=== Dataset entries ===
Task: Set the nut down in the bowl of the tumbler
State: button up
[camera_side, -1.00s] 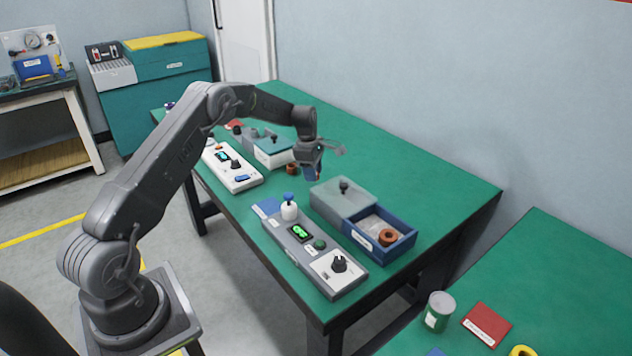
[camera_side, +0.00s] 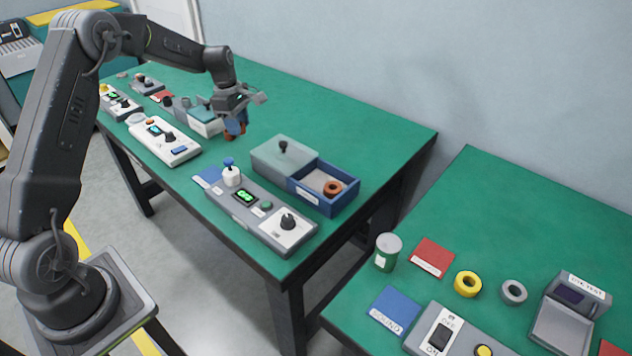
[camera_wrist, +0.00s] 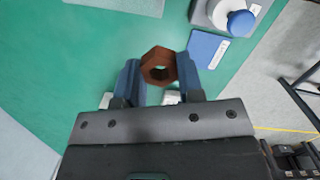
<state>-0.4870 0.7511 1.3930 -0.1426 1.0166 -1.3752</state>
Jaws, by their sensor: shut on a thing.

---

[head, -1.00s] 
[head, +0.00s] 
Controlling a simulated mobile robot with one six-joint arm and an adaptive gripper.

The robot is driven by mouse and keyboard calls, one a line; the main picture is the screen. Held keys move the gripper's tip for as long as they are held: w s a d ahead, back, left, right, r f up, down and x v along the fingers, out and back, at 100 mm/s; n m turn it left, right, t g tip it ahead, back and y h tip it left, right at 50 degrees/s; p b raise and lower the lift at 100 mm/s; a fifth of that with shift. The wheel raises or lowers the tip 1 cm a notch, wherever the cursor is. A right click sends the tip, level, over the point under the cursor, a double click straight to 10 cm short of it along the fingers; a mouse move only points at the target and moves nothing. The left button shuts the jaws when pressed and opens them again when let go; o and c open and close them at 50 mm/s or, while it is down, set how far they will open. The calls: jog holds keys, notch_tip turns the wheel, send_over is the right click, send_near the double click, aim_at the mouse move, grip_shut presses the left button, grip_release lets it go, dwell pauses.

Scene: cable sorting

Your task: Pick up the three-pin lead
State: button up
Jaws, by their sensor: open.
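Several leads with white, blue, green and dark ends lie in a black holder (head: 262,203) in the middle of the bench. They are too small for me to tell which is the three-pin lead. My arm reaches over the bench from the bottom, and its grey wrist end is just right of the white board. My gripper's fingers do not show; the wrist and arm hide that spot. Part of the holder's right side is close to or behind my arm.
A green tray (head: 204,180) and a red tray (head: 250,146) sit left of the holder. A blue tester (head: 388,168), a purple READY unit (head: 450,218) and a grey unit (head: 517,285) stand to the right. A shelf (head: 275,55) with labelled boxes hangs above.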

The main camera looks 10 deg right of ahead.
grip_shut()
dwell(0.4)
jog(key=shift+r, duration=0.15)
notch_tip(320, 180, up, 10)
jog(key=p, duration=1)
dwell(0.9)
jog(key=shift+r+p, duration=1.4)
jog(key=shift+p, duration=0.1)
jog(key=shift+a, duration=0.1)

=== What needs to be done ===
Your job is to reproduce the lines from the one with "Task: Set the" through the one with "Jaws, by their sensor: shut on a thing.", both kept, exactly as they are. Leave out the pictures.

=== Output of the exercise ===
Task: Set the nut down in the bowl of the tumbler
State: button up
[camera_side, -1.00s] 
[camera_side, +0.00s] 
[camera_wrist, +0.00s] 
<state>-0.4870 0.7511 1.3930 -0.1426 1.0166 -1.3752</state>
Jaws, by their sensor: shut on a thing.

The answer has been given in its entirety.